A Window to the Soul

It sits in my jewelry box, intermingled with my collection of cheap, cubic zirconium studs from Claire’s and my chunky new thrift store bracelets. A small jewel sparkles within the sleek silver, not a diamond, just a look-alike. It shimmers small and smooth, almost feminine, almost pretty. It didn’t look so pretty when it was in my face.

Eyebrow rings never really appealed to me. They’re not exactly my style—too tattoo and skull-and-crossbones for my taste. Too rebellious. Too emo. Not me. 

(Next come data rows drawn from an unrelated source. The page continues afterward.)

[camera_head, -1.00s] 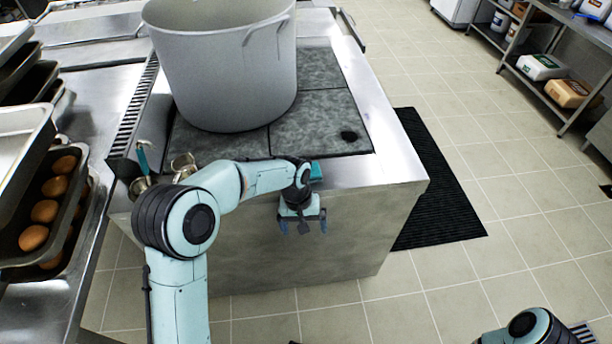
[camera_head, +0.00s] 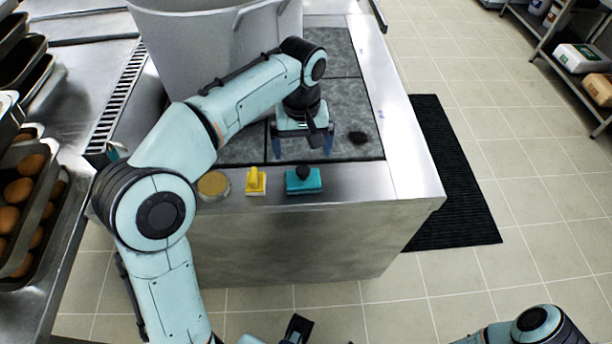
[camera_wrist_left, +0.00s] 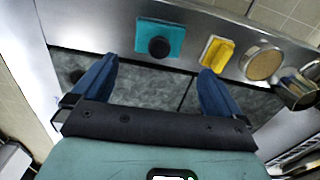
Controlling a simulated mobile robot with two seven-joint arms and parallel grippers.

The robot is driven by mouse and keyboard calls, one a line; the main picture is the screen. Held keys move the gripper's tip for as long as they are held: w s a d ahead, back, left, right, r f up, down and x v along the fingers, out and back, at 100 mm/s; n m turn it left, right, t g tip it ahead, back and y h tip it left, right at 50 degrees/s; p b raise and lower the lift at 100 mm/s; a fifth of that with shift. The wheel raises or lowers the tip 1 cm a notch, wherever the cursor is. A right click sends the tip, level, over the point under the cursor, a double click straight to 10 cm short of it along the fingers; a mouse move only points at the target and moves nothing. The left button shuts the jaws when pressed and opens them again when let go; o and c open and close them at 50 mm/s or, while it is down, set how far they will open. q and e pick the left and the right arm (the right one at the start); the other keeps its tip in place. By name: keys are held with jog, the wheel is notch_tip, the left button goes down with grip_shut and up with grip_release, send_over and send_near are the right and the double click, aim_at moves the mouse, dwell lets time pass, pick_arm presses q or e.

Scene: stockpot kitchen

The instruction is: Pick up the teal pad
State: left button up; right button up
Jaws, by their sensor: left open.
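The teal pad (camera_head: 311,186), a block with a black round knob on top, lies on the steel front strip of the counter. It also shows in the left wrist view (camera_wrist_left: 175,35), beyond the fingertips and nearly between them. My left gripper (camera_head: 302,150) is open and empty, held above the stove's dark surface, just behind the pad and apart from it. Its two blue fingers (camera_wrist_left: 158,68) show in the wrist view. A dark part at the bottom edge of the head view may be my right gripper (camera_head: 298,328); its jaws cannot be made out.
A yellow-handled block (camera_head: 256,183) and a round tan-topped item (camera_head: 213,185) lie left of the pad. A large grey stockpot (camera_head: 215,50) stands behind. Metal containers (camera_wrist_left: 296,92) show at the wrist view's right. The strip right of the pad is clear.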

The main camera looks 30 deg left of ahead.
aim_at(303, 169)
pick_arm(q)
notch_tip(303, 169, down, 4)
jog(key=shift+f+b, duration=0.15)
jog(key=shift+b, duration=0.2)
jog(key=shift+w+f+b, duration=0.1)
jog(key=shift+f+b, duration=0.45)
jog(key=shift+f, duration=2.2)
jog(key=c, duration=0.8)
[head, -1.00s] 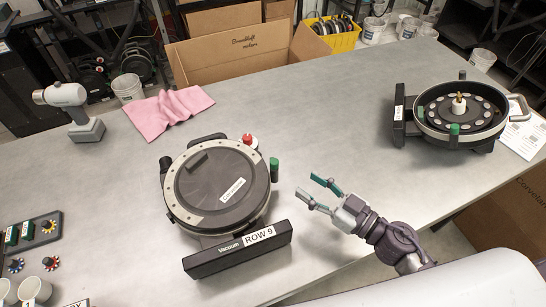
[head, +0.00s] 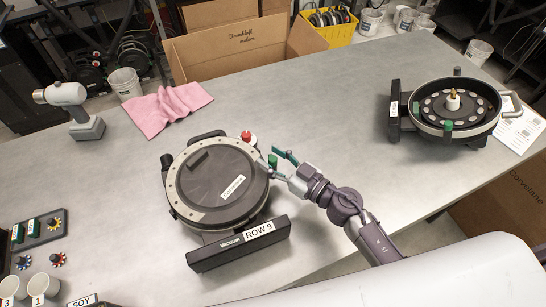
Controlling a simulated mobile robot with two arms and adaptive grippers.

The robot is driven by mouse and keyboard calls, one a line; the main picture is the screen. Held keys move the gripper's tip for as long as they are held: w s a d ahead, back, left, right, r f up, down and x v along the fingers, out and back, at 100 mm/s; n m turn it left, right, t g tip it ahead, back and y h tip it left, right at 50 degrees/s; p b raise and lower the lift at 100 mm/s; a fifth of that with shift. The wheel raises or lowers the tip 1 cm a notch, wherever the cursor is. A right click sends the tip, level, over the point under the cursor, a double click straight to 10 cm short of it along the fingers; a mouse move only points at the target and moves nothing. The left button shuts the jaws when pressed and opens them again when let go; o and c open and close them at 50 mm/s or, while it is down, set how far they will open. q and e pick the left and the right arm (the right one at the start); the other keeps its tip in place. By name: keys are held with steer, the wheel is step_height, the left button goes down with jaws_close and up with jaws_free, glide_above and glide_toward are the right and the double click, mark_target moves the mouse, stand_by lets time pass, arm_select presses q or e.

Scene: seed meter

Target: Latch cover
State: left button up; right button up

And yet, every time I sift through my hand-painted, Ecuadorian jewelry box, I remember that, at one point, it was me. 
. . .
                       
Countless girls had pierced their noses. The dainty studs glittered their faces like freckles. I scoffed each day when a new girl appeared in class, eyes bright, noses bejeweled. How silly. How conformist. 
Mindi had it right.  A jagged metal loop protruded from her eyebrow, not her nostril. A real statement. Rebellion. 
Mindi’s eyebrow ring scowled, grotesque and abrasive, making her unapproachable, inhospitable. Perfect. 
           
With each new question and each new experience a part of me slipped away, disappeared. I did not match my beliefs. I did not have beliefs. 
           
My mind became unfamiliar territory, unknown. I ached for my face to be unfamiliar as well. 
. . .
                       
I clenched my teeth while my hands fisted and unfisted themselves. The curved needle lingered expectantly, ravenously, in the tattoo artist’s steady hand. I had to remind myself to breathe. One meager tear crept saltily down my cheek as the hollow needle bit into the soft skin above my eye. The needle slid smoothly, slowly, like knitting. More like sewing actually, or mending. But the hollow tube paved the way for a thick bar of metal, not thread. This needle didn’t mend or fix, although something was definitely broken. Teeth grinding, palms sweating, I finally exhaled. It was finished. 
. . .
The checker absently scanned my Herbal Essences spray gel, graham crackers, and pack of Extra green apple gum.  His eyes never left my face.  Heat flushed my cheeks and I wondered if I had something in my teeth.  Only in the parking lot did it click. 
The eyebrow ring.
Nothing had changed. Men with six packs of Miller Light and diesel trucks still congregated outside the Handy House.  The air hung oppressive and humid in the North Carolina summer heat. I received sweat-sticky hugs and furtive stares from my aunts and uncles. No questions.  Just stares. 
Was this what I wanted?             
. . .
I no longer wore the dainty gold promise ring my dad had given me for my 16th birthday. That sounds bad. I didn’t lose the promise, just the conviction. The perfect circle grated against the segmented me. The certainty belonged to someone else. 
Instead I wore my eyebrow ring. Ring implies circularity, continuity, but that’s not accurate. Dissociated, fragmented, pierced says it better.
The mirror always offered a surprise. The metallic glimmer of my reflection in store windows or car mirrors never felt like me.
I woke up one morning tired of surprises.  No longer the person wishing to repel. 
Now it sits in my jewelry box, intermingled with my collection of cheap, cubic zirconium studs from Claire’s and my chunky new thrift store bracelets.